-- begin Given data --

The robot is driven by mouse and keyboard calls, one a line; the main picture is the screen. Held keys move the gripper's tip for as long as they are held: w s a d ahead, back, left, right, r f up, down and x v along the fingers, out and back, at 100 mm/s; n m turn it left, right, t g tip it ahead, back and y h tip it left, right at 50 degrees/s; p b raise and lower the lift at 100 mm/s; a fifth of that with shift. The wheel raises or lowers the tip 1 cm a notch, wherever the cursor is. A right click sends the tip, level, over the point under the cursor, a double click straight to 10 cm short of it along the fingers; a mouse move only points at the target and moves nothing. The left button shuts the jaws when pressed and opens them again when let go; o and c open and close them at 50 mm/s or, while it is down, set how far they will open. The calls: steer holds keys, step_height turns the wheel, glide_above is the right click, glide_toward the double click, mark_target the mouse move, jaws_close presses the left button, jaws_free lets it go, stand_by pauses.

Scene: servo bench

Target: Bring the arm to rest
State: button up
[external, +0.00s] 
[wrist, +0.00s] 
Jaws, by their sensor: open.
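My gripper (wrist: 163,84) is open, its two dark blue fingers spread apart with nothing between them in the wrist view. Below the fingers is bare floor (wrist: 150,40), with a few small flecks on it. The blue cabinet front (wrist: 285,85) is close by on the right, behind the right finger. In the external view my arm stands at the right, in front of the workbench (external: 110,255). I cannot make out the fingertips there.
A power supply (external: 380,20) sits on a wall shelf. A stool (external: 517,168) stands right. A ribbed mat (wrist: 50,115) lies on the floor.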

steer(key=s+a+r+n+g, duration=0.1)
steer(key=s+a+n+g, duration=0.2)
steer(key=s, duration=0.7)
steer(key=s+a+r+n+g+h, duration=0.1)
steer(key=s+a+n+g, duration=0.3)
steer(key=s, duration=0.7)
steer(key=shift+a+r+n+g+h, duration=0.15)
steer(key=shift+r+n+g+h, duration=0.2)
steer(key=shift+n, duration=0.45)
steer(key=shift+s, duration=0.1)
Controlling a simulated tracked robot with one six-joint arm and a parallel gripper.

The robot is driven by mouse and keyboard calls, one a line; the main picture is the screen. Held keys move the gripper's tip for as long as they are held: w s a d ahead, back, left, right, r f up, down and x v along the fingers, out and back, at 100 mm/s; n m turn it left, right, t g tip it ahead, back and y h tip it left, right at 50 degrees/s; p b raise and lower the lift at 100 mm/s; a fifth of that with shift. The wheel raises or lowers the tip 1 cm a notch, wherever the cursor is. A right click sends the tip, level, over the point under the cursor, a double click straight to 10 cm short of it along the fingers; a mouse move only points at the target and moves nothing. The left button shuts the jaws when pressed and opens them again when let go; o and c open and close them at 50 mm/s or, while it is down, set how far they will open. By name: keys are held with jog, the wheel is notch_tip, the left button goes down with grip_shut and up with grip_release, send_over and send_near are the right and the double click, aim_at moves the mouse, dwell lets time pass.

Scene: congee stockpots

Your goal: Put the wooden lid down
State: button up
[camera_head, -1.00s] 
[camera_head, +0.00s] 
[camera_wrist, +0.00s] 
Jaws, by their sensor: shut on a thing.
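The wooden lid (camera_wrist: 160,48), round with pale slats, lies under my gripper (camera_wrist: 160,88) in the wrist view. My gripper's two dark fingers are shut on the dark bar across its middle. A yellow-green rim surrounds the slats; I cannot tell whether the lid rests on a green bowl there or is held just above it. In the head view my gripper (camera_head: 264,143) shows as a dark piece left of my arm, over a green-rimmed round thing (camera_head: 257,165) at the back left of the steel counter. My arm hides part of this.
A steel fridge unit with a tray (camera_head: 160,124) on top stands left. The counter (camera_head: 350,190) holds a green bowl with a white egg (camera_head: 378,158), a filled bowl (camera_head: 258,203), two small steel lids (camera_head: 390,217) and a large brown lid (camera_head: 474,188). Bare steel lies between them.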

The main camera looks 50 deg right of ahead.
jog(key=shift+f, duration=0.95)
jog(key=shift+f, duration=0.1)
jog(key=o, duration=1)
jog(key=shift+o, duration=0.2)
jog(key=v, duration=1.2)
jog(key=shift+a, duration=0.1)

-- end Given data --

# What to produce
From the records above, transcribe without alteration every line from the one with "[external, +0.00s]" to the one with "Controlling a simulated", inclusive.

# Exercise output
[external, +0.00s] 
[wrist, +0.00s] 
Jaws, by their sensor: open.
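My gripper (wrist: 163,84) is open, its two dark blue fingers spread apart with nothing between them in the wrist view. Below the fingers is bare floor (wrist: 150,40), with a few small flecks on it. The blue cabinet front (wrist: 285,85) is close by on the right, behind the right finger. In the external view my arm stands at the right, in front of the workbench (external: 110,255). I cannot make out the fingertips there.
A power supply (external: 380,20) sits on a wall shelf. A stool (external: 517,168) stands right. A ribbed mat (wrist: 50,115) lies on the floor.

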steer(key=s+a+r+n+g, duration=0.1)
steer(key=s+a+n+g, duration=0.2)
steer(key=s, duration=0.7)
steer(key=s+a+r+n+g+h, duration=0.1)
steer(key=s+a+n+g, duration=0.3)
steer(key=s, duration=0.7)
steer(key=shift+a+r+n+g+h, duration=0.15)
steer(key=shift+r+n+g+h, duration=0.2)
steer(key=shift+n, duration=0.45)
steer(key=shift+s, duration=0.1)
Controlling a simulated tracked robot with one six-joint arm and a parallel gripper.

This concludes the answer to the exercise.